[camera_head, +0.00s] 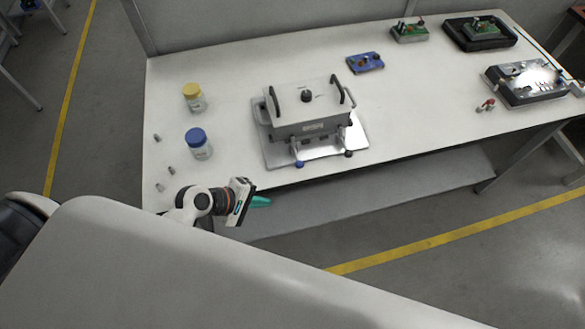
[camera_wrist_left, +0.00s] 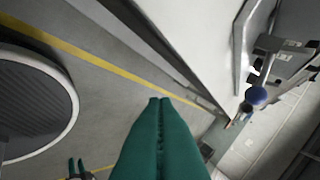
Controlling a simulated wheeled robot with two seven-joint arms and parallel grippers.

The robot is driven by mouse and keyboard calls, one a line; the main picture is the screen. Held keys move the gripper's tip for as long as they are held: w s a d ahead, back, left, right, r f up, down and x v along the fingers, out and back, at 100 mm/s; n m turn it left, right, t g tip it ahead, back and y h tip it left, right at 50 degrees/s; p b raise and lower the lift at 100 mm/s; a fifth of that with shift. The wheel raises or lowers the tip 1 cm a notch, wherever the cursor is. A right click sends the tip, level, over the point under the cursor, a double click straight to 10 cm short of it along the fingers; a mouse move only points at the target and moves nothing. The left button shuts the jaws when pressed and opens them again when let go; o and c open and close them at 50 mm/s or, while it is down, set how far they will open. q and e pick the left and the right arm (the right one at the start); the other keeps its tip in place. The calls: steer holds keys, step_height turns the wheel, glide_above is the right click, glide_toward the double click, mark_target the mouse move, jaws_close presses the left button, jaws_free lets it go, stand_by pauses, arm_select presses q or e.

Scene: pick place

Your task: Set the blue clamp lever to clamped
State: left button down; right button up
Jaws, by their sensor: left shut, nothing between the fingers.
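The grey clamp fixture (camera_head: 304,112) stands on a metal plate (camera_head: 280,154) near the front of the white table. Its lever with the blue knob (camera_head: 299,163) points toward the table's front edge. A second lever with a black knob (camera_head: 348,153) is to its right. In the left wrist view the blue knob (camera_wrist_left: 256,96) is at the right, apart from the fingers. My left gripper (camera_head: 262,201) has green fingers, shut and empty, in front of the table edge and left of the blue knob. In the left wrist view the fingertips (camera_wrist_left: 160,100) touch each other. My right gripper is not identifiable.
A yellow-lidded jar (camera_head: 194,98) and a blue-lidded jar (camera_head: 199,144) stand left of the fixture, with several small metal parts near them. A blue circuit board (camera_head: 365,62) lies behind it. A black device (camera_head: 526,82) is at the right. Bare table lies between.

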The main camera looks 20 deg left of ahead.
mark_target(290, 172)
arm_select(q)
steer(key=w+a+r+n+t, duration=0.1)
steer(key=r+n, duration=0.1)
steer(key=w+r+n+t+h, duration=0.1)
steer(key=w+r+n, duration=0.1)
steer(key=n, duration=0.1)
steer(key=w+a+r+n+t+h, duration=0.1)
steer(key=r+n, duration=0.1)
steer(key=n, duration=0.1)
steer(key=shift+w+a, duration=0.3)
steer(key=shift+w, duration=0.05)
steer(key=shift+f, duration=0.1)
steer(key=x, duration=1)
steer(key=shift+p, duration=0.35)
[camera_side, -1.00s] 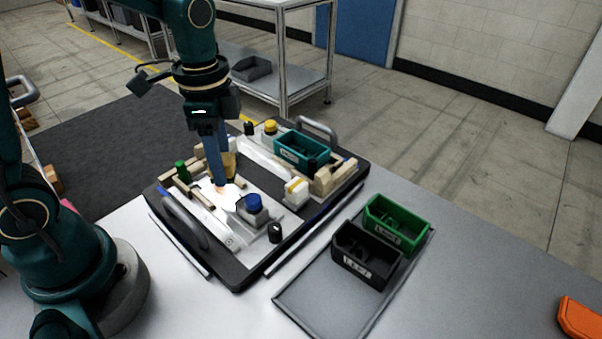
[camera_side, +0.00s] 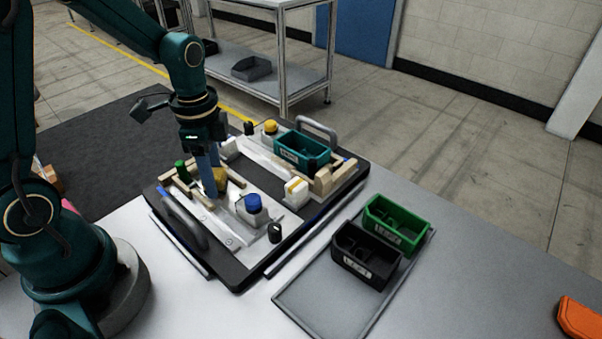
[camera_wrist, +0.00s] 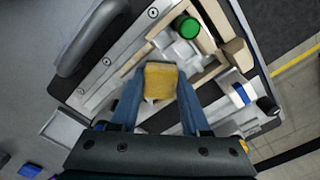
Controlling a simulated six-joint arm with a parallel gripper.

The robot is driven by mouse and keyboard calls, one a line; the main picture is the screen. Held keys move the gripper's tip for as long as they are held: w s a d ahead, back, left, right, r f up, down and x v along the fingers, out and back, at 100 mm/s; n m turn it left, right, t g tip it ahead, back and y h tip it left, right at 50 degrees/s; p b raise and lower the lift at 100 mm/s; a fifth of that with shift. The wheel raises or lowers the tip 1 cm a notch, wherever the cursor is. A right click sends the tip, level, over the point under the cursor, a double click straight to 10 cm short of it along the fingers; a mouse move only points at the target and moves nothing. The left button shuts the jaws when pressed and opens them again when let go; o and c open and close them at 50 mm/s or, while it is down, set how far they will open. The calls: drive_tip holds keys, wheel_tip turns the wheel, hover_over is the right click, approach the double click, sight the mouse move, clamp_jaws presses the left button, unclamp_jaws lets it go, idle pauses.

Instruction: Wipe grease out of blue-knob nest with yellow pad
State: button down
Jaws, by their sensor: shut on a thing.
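My gripper (camera_side: 212,194) is shut on the yellow pad (camera_side: 220,180), low over the pallet fixture's left part. In the wrist view, the yellow pad (camera_wrist: 160,80) sits between the two blue fingers of my gripper (camera_wrist: 160,88). The blue knob (camera_side: 253,202) stands on a pale block to the right of the pad; a blue part (camera_wrist: 30,170) shows at the lower left of the wrist view. The green knob (camera_side: 181,168) is left of my gripper and, in the wrist view (camera_wrist: 188,27), just beyond the pad. I cannot make out grease, or whether the pad touches the surface.
The pallet (camera_side: 240,283) has raised handles at its left front (camera_side: 184,222) and back right (camera_side: 318,128). Wooden bars and a teal bin (camera_side: 302,151) stand on it. A grey tray (camera_side: 318,313) with green (camera_side: 397,222) and black (camera_side: 365,254) bins lies to the right.

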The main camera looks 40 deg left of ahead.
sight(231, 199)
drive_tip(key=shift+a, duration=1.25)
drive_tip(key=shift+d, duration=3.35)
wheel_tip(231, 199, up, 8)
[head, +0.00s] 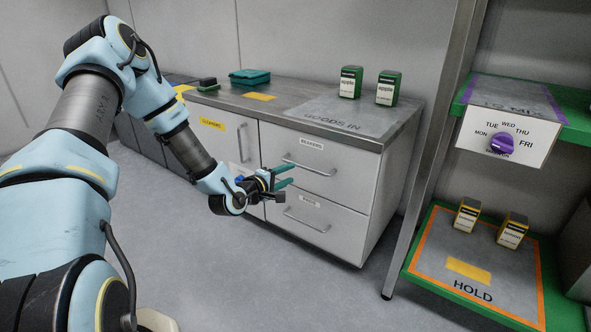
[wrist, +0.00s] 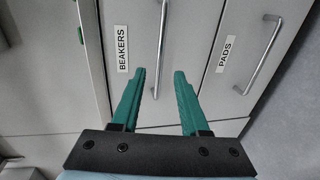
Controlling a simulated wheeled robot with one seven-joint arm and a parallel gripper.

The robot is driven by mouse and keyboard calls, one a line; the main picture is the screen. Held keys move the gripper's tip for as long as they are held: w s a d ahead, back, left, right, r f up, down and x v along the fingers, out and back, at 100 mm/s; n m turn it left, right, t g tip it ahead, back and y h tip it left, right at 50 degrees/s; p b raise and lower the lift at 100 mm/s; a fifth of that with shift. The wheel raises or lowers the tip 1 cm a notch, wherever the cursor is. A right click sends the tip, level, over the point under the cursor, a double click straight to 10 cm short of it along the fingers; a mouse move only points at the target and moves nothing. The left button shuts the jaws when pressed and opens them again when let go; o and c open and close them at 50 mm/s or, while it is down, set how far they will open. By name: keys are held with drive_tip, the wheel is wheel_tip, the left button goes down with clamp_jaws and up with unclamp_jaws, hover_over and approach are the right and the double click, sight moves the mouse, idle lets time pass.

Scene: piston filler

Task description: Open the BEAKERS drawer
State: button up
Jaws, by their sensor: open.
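The BEAKERS drawer (head: 345,165) is the upper drawer on the right of the grey cabinet, and its front sits flush. Its bar handle (head: 308,170) runs sideways below the BEAKERS label (head: 311,144). My gripper (head: 287,176) is open and empty, in front of the left part of this drawer. In the wrist view the drawer shows turned on its side, with its label (wrist: 123,54). There the handle (wrist: 160,50) lines up with the gap between my fingertips (wrist: 160,73). I cannot tell how far the fingers are from the handle.
The PADS drawer (head: 340,222) is below, with its own handle (wrist: 262,55). A CLEANERS door (head: 225,145) is to the left. Two green apple boxes (head: 350,82) stand on the worktop (head: 345,120). A shelf post (head: 425,170) stands right of the cabinet. Floor in front is clear.

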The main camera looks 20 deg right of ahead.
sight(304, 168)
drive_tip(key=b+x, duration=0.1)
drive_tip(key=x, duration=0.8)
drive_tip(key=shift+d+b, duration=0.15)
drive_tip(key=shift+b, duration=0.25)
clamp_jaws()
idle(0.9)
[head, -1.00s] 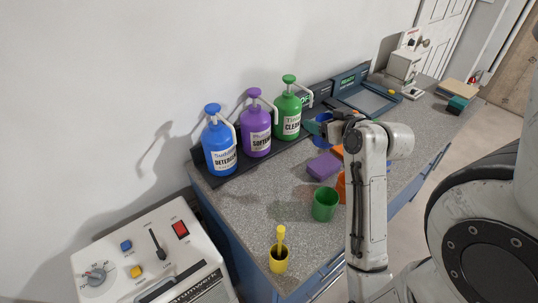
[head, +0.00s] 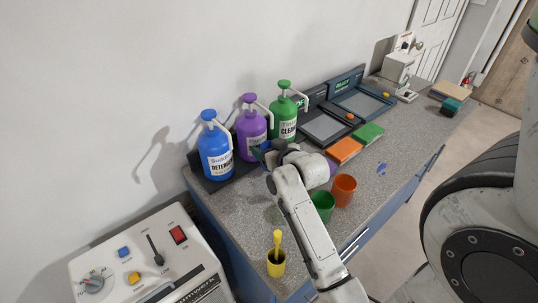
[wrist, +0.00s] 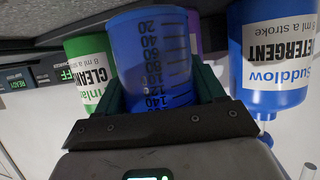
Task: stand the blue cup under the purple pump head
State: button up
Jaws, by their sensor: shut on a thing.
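The blue cup (wrist: 158,60), with dark scale marks, fills the middle of the wrist view. My gripper (wrist: 155,95) is shut on it, a green finger on each side. In the head view my gripper (head: 262,152) is at the front of the purple pump bottle (head: 251,126), and the wrist hides most of the cup. The purple pump head (head: 249,98) tops that bottle, its spout pointing right and forward. A strip of the purple bottle (wrist: 194,28) shows behind the cup in the wrist view. Whether the cup touches the counter cannot be told.
The blue detergent bottle (head: 215,150) stands left of the purple one, the green cleaner bottle (head: 283,112) right. A green cup (head: 322,207), an orange cup (head: 344,189) and a yellow cup (head: 276,264) stand on the grey counter (head: 238,216). Sponges and scales lie farther right.

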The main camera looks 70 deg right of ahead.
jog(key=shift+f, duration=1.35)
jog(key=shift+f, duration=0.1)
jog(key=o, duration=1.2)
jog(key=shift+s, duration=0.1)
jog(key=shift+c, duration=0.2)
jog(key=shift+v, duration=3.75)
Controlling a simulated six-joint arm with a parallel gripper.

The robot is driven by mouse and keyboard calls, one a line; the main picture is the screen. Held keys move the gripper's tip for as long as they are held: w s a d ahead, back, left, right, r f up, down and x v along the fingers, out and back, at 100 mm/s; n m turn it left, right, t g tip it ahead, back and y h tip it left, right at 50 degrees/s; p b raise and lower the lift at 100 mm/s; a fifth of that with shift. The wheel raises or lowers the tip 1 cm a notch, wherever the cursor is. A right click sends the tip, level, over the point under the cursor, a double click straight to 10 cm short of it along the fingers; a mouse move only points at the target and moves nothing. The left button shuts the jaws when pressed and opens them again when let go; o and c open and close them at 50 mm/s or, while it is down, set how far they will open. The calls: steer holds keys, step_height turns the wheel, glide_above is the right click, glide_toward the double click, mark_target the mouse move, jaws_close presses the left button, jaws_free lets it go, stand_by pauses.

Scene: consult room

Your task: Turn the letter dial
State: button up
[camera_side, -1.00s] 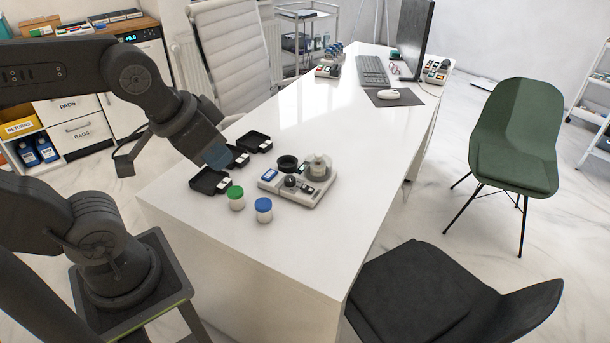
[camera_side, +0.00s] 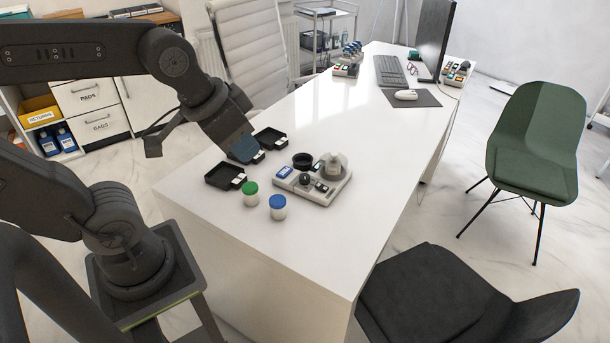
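A light grey device (camera_side: 318,195) sits on the white desk, right of my gripper. It has a small black knob (camera_side: 305,180) near its front, a blue display (camera_side: 284,172), a black round cup (camera_side: 302,160) and a pale round part (camera_side: 333,166). The black knob may be the letter dial; any letters are too small to read. My gripper (camera_side: 243,152) points down over the black trays, left of the device and apart from the knob. Its fingers are dark and blurred together, so I cannot tell whether they are open.
Black trays (camera_side: 222,176) lie under and beside my gripper. A green-lidded jar (camera_side: 251,196) and a blue-lidded jar (camera_side: 278,209) stand in front of the device. The desk (camera_side: 360,135) is clear to the device's right. A keyboard (camera_side: 390,70) and monitor (camera_side: 434,38) are farther back.

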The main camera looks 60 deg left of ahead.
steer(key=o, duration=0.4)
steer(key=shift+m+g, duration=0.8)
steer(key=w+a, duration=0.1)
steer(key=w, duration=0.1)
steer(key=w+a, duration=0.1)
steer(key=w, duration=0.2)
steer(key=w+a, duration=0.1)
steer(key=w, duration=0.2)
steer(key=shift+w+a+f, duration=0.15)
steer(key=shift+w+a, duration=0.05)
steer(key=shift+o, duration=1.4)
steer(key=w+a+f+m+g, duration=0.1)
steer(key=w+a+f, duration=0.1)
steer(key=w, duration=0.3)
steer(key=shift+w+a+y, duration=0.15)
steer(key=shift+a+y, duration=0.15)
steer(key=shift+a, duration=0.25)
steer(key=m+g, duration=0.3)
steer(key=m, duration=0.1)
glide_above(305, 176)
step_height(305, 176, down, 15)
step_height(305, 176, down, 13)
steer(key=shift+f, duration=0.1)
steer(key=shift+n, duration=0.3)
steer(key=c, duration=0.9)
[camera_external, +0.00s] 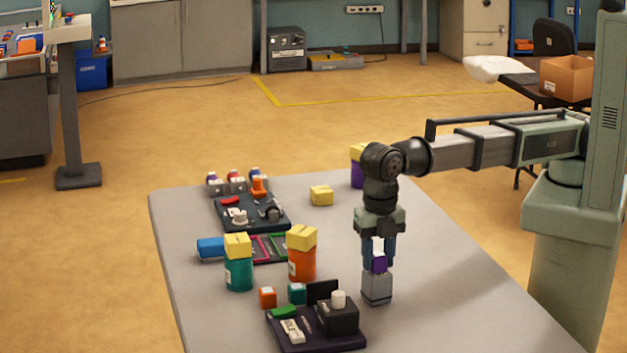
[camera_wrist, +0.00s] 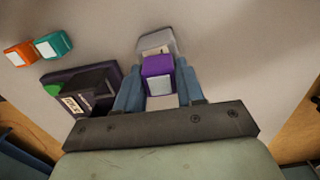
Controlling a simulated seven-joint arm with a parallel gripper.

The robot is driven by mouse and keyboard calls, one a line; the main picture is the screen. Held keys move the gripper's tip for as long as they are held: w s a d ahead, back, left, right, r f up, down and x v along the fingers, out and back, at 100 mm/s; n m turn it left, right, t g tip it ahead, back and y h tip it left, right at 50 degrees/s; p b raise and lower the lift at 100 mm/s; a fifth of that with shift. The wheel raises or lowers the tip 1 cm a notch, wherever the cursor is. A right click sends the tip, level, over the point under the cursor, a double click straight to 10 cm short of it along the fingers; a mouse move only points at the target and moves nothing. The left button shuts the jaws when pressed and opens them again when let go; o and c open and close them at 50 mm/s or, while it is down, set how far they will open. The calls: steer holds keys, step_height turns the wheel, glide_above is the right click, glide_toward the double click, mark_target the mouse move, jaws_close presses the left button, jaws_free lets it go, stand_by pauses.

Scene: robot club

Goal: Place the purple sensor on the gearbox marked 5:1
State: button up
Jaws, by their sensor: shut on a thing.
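The purple sensor (camera_external: 379,262) is a small cube with a pale face. My gripper (camera_external: 378,256) points down and is shut on it, with a finger on each side. In the wrist view the purple sensor (camera_wrist: 157,66) sits between the two blue-grey fingers (camera_wrist: 158,90). A grey block (camera_external: 376,288), which looks like a gearbox, stands on the table directly below the sensor. It shows partly behind the sensor in the wrist view (camera_wrist: 153,42). I cannot tell whether sensor and block touch. I cannot read a 5:1 mark on it.
A dark tray (camera_external: 290,342) with a black box stands left of the grey block. Orange (camera_external: 267,297) and teal (camera_external: 297,293) cubes lie behind it. Yellow-topped teal (camera_external: 238,270) and orange (camera_external: 302,262) canisters stand further left. The table (camera_external: 440,300) is clear to the right.

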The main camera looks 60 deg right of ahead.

▸ **Requirement**
Give again, word for word, every line from the one holding "Goal: Place the" to the end of the data.

▸ **Finished exercise**
Goal: Place the purple sensor on the gearbox marked 5:1
State: button up
Jaws, by their sensor: shut on a thing.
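The purple sensor (camera_external: 379,262) is a small cube with a pale face. My gripper (camera_external: 378,256) points down and is shut on it, with a finger on each side. In the wrist view the purple sensor (camera_wrist: 157,66) sits between the two blue-grey fingers (camera_wrist: 158,90). A grey block (camera_external: 376,288), which looks like a gearbox, stands on the table directly below the sensor. It shows partly behind the sensor in the wrist view (camera_wrist: 153,42). I cannot tell whether sensor and block touch. I cannot read a 5:1 mark on it.
A dark tray (camera_external: 290,342) with a black box stands left of the grey block. Orange (camera_external: 267,297) and teal (camera_external: 297,293) cubes lie behind it. Yellow-topped teal (camera_external: 238,270) and orange (camera_external: 302,262) canisters stand further left. The table (camera_external: 440,300) is clear to the right.

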The main camera looks 60 deg right of ahead.

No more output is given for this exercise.